# Start of Records supplied

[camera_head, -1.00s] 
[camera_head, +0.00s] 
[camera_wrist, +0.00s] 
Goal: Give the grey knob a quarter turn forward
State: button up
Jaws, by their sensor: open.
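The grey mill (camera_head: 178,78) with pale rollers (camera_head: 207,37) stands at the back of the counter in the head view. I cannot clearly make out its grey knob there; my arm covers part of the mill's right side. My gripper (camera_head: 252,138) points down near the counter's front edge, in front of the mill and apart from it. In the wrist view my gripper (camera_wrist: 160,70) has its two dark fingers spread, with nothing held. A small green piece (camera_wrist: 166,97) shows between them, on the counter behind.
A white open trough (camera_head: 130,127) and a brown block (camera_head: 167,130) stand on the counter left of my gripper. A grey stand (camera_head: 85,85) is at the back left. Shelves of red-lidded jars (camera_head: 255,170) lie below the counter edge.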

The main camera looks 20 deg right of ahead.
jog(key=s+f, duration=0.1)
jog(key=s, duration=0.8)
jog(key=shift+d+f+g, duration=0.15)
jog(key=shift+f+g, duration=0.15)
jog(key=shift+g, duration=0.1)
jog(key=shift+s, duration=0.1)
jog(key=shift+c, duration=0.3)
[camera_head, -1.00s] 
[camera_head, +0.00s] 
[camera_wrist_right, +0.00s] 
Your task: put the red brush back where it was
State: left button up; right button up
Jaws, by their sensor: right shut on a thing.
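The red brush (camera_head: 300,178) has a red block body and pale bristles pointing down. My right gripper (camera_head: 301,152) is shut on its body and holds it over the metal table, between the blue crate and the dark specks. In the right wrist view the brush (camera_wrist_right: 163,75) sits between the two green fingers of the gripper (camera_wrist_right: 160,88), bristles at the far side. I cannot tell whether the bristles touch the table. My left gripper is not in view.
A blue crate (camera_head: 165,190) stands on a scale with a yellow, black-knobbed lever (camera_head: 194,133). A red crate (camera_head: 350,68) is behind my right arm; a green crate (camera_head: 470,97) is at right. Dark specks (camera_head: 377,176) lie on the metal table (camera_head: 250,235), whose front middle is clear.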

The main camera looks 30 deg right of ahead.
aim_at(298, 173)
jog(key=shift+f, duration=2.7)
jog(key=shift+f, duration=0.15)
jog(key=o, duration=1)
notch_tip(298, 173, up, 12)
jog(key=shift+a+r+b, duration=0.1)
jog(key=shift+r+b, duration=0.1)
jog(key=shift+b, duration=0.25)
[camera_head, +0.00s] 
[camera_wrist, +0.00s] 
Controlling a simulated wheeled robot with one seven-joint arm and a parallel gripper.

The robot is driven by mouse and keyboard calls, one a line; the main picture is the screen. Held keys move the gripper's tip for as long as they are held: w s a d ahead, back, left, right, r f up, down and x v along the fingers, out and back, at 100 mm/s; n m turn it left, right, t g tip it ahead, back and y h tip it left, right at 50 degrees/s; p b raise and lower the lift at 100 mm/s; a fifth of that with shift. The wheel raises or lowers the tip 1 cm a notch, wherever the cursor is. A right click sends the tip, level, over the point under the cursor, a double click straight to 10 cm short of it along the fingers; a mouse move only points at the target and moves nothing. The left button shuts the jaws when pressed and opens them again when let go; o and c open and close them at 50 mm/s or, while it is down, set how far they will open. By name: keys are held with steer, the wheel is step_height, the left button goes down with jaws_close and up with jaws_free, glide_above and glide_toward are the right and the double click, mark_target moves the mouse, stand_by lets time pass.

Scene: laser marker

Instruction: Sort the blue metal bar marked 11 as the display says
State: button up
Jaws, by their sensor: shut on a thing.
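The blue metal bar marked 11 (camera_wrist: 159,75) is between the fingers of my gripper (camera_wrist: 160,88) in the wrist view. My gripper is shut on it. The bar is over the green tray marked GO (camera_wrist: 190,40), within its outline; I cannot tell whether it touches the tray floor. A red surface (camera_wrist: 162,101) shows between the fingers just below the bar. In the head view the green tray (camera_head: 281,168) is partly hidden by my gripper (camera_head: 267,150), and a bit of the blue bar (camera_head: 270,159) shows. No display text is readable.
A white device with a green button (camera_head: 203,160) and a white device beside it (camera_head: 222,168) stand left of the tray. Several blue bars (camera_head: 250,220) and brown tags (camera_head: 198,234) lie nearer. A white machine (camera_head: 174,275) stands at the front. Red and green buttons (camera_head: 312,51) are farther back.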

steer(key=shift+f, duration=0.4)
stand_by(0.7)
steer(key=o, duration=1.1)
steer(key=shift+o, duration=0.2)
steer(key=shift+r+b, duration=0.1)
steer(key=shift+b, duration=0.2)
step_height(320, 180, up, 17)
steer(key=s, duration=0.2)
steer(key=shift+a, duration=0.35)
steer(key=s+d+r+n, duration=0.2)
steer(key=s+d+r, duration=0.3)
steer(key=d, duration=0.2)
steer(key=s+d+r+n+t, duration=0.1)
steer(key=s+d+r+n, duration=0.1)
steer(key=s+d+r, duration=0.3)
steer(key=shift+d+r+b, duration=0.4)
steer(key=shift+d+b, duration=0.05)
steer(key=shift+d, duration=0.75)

# End of Records supplied

### Stated goal
Restate the data above exactly, keeping each word as it stands.

### Task output
[camera_head, -1.00s] 
[camera_head, +0.00s] 
[camera_wrist, +0.00s] 
Goal: Give the grey knob a quarter turn forward
State: button up
Jaws, by their sensor: open.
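The grey mill (camera_head: 178,78) with pale rollers (camera_head: 207,37) stands at the back of the counter in the head view. I cannot clearly make out its grey knob there; my arm covers part of the mill's right side. My gripper (camera_head: 252,138) points down near the counter's front edge, in front of the mill and apart from it. In the wrist view my gripper (camera_wrist: 160,70) has its two dark fingers spread, with nothing held. A small green piece (camera_wrist: 166,97) shows between them, on the counter behind.
A white open trough (camera_head: 130,127) and a brown block (camera_head: 167,130) stand on the counter left of my gripper. A grey stand (camera_head: 85,85) is at the back left. Shelves of red-lidded jars (camera_head: 255,170) lie below the counter edge.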

The main camera looks 20 deg right of ahead.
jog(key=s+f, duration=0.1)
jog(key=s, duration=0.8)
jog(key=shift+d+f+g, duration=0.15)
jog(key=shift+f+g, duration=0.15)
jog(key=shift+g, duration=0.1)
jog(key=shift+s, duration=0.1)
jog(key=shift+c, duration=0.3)
[camera_head, -1.00s] 
[camera_head, +0.00s] 
[camera_wrist_right, +0.00s] 
Your task: put the red brush back where it was
State: left button up; right button up
Jaws, by their sensor: right shut on a thing.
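The red brush (camera_head: 300,178) has a red block body and pale bristles pointing down. My right gripper (camera_head: 301,152) is shut on its body and holds it over the metal table, between the blue crate and the dark specks. In the right wrist view the brush (camera_wrist_right: 163,75) sits between the two green fingers of the gripper (camera_wrist_right: 160,88), bristles at the far side. I cannot tell whether the bristles touch the table. My left gripper is not in view.
A blue crate (camera_head: 165,190) stands on a scale with a yellow, black-knobbed lever (camera_head: 194,133). A red crate (camera_head: 350,68) is behind my right arm; a green crate (camera_head: 470,97) is at right. Dark specks (camera_head: 377,176) lie on the metal table (camera_head: 250,235), whose front middle is clear.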

The main camera looks 30 deg right of ahead.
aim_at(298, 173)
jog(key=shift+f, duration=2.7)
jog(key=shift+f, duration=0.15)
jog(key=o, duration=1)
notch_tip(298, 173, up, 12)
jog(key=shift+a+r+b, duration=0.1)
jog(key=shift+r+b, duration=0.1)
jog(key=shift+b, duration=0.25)
[camera_head, +0.00s] 
[camera_wrist, +0.00s] 
Controlling a simulated wheeled robot with one seven-joint arm and a parallel gripper.

The robot is driven by mouse and keyboard calls, one a line; the main picture is the screen. Held keys move the gripper's tip for as long as they are held: w s a d ahead, back, left, right, r f up, down and x v along the fingers, out and back, at 100 mm/s; n m turn it left, right, t g tip it ahead, back and y h tip it left, right at 50 degrees/s; p b raise and lower the lift at 100 mm/s; a fifth of that with shift. The wheel raises or lowers the tip 1 cm a notch, wherever the cursor is. A right click sends the tip, level, over the point under the cursor, a double click straight to 10 cm short of it along the fingers; a mouse move only points at the target and moves nothing. The left button shuts the jaws when pressed and opens them again when let go; o and c open and close them at 50 mm/s or, while it is down, set how far they will open. By name: keys are held with steer, the wheel is step_height, the left button goes down with jaws_close and up with jaws_free, glide_above and glide_toward are the right and the double click, mark_target moves the mouse, stand_by lets time pass.

Scene: laser marker

Instruction: Sort the blue metal bar marked 11 as the display says
State: button up
Jaws, by their sensor: shut on a thing.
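The blue metal bar marked 11 (camera_wrist: 159,75) is between the fingers of my gripper (camera_wrist: 160,88) in the wrist view. My gripper is shut on it. The bar is over the green tray marked GO (camera_wrist: 190,40), within its outline; I cannot tell whether it touches the tray floor. A red surface (camera_wrist: 162,101) shows between the fingers just below the bar. In the head view the green tray (camera_head: 281,168) is partly hidden by my gripper (camera_head: 267,150), and a bit of the blue bar (camera_head: 270,159) shows. No display text is readable.
A white device with a green button (camera_head: 203,160) and a white device beside it (camera_head: 222,168) stand left of the tray. Several blue bars (camera_head: 250,220) and brown tags (camera_head: 198,234) lie nearer. A white machine (camera_head: 174,275) stands at the front. Red and green buttons (camera_head: 312,51) are farther back.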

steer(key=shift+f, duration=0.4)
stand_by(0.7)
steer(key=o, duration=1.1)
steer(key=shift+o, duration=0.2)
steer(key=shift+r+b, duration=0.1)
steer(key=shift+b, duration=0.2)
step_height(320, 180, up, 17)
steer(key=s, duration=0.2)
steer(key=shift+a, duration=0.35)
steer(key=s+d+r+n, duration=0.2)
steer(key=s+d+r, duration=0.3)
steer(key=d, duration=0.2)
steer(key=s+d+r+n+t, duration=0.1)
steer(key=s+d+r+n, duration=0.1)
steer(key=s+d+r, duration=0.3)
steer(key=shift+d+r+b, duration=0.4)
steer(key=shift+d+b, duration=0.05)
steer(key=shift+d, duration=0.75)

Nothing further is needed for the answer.